> _What the task asks_
Quote exactly the lines from the line containing "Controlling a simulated" to the line containing "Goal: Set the", both lines included, please, and nothing more.

> _Information provided_
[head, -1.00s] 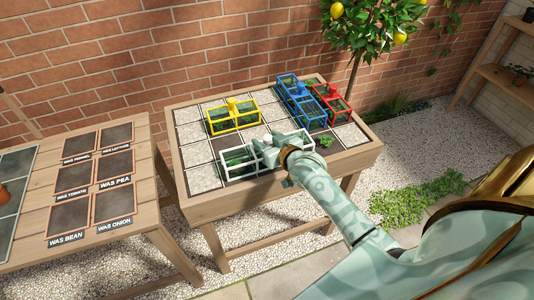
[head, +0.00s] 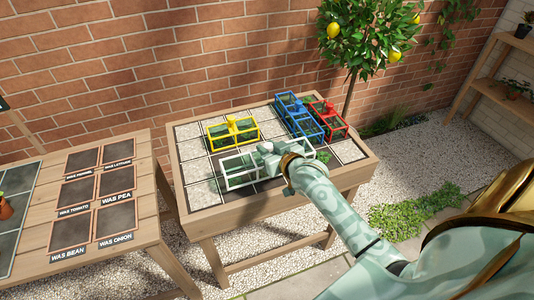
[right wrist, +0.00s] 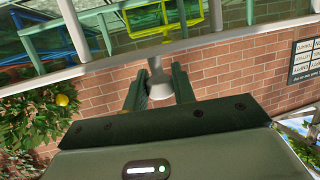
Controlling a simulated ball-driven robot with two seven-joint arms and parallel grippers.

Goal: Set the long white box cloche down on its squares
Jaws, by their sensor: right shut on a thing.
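The long white box cloche (head: 240,180) is over the front part of the planting table, with clear panes and a white frame. In the right wrist view the white knob (right wrist: 159,88) sits between the two dark fingers, with the white frame across the top. Dark squares (head: 268,185) show beside and below the cloche; whether its lower edge touches them I cannot tell. My left gripper is not in view.
A yellow cloche (head: 232,132) stands behind, with a blue cloche (head: 299,118) and a red cloche (head: 333,120) at the back right. A small green plant (head: 323,156) is right of the gripper. Pale gravel squares (head: 203,194) lie at left. A second table (head: 110,249) stands left.

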> _Exercise output_
Controlling a simulated ball-driven robot with two seven-joint arms and parallel grippers.

Goal: Set the long white box cloche down on its squares

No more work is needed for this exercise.